Der Ausländeranteil in den Geschäftsleitungen von Schweizer Unternehmen liegt bei 44%. Wie beurteilen Sie die Wichtigkeit der Zuwanderung für die Schweiz im Allgemeinen und Ihr Unternehmen im Besonderen?
Für die gesamte Schweiz ist die Zuwanderung zentral. Sie verleiht ihr ihre grosse Diversität. Aber nicht nur die Zuwanderung, auch die Auswanderung ist wichtig: Schweizer Talente sammeln im Ausland wertvolle Erfahrungen, die sie in die Schweiz importieren. Für unseren Standort in Basel – im Dreiländereck – ist die Zuwanderung sogar noch zentraler. Rund ein Viertel unserer Mitarbeitenden sind nicht Schweizer. Ohne unsere Nachbarländer hätten wir grosse Schwierigkeiten, Stellen zu besetzen. Die politische Diskussion um eine Begrenzung der Zuwanderung erhöht vielleicht kurzfristig das Nationalgefühl, aber schwächt die Schweizer Wirtschaft.

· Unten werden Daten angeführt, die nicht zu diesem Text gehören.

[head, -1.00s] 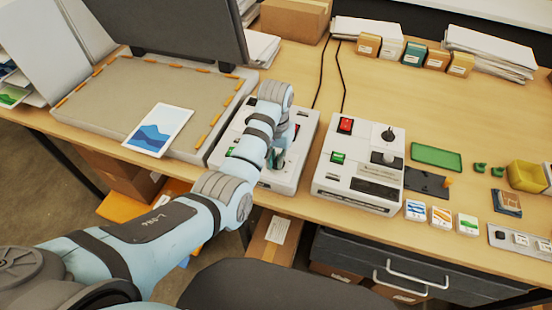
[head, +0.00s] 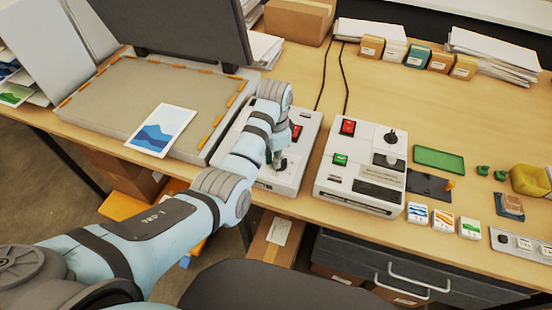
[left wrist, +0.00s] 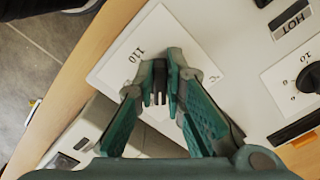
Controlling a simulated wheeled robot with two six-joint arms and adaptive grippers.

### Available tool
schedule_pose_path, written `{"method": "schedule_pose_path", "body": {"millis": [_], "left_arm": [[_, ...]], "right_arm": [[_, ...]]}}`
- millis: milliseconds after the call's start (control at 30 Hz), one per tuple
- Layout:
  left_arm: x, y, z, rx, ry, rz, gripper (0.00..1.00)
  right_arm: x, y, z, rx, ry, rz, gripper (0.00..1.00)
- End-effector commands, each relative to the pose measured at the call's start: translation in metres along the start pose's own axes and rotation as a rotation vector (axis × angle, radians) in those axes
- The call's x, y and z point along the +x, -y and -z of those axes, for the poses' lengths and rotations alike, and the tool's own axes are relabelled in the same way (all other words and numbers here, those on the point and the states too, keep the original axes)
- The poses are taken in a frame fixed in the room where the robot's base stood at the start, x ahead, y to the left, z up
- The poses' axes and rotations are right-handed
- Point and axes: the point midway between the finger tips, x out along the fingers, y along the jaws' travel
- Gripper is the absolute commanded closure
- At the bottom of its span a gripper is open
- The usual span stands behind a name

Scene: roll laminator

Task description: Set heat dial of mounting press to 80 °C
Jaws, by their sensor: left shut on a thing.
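The heat dial (left wrist: 160,92) is a dark knob on a white scale plate in the left wrist view. The figure 110 and a °C mark show on the plate; most other figures are hidden by the fingers. My left gripper (left wrist: 160,84) is shut on the dial, a green finger on each side. In the head view my left gripper (head: 277,158) reaches down onto a white control unit (head: 290,180) beside the flat grey press bed (head: 115,105). The dial's pointer setting cannot be read. My right gripper is not in view.
A second white machine (head: 360,185) with red and green switches stands to the right. A picture card (head: 162,130) lies on the press bed. Small boxes and trays fill the right side.

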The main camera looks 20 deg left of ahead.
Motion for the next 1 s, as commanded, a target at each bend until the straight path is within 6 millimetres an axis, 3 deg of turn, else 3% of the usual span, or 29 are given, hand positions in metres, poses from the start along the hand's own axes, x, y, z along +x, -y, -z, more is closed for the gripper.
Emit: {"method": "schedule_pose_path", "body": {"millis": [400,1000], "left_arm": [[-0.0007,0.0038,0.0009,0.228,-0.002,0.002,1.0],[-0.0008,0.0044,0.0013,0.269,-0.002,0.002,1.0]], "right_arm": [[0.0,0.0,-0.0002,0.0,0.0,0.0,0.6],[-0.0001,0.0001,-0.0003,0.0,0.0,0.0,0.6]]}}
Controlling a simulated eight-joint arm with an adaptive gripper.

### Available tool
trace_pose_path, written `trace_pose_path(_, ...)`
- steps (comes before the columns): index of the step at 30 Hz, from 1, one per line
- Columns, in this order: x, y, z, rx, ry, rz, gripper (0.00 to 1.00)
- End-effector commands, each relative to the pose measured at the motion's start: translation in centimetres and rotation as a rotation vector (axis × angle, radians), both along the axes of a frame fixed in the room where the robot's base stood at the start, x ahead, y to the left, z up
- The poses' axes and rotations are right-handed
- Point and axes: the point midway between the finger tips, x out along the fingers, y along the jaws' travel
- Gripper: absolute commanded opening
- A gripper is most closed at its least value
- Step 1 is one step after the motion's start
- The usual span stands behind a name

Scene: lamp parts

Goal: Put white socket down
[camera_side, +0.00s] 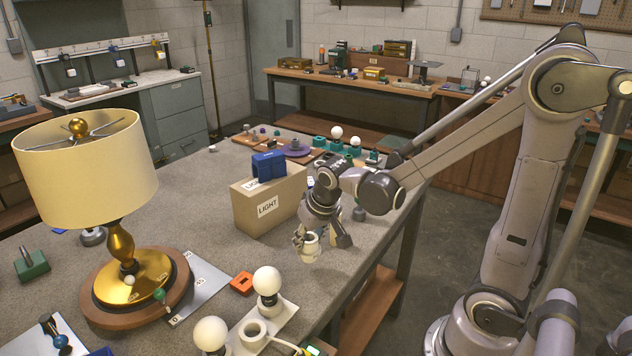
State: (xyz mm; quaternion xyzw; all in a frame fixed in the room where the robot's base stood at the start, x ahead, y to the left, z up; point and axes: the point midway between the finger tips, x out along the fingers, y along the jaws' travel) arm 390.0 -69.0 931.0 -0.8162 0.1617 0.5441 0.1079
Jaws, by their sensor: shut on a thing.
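My gripper (322,238) is near the right part of the grey table, in front of the cardboard box. It points down and is shut on the white socket (309,246), a small pale cup-like piece between its fingers. The socket's underside is close to the tabletop; I cannot tell whether it touches. The fingers hide part of the socket.
A cardboard box (270,203) marked LIGHT stands just behind my gripper, with a blue item (268,167) on top. A lamp (88,170) stands at left. A white holder (272,325) with bulbs and an orange piece (242,283) lie in front. The grey tabletop (210,225) between is clear.

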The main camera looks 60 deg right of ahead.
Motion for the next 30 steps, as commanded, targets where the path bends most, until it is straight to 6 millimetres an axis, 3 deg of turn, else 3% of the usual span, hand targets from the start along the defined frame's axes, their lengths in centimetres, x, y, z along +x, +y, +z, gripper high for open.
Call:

Welche Bedeutung räumen Sie der Gender Diversity in Ihrem Unternehmen ein, und welche Massnahmen haben Sie definiert, um den Frauenanteil in den Führungsgremien zu erhöhen?
Gender Diversity ist sehr wichtig, aber auch andere Arten von Diversität wie Alter und Herkunft. Man muss früh in die Gender Diversity investieren, denn es braucht viel Zeit, damit sie Normalität wird. Wir verlangen bei der Besetzung von Managementpositionen konsequent mindestens eine Frau auf der Shortlist. Zudem kommen bei uns über 90% der Mitarbeiterinnen nach dem Mutterschaftsurlaub zurück an den Arbeitsplatz. Wir bieten flexible Arbeitsmodelle und Teilzeitarbeit – auch im Topmanagement – und eine firmeneigene Kinderkrippe. Nicht zuletzt führen wir einen Lohngleichheitsdialog, der uns Lohngleichheit garantiert. Sie legt die Basis: ohne Lohngleichheit keine Gender Diversity.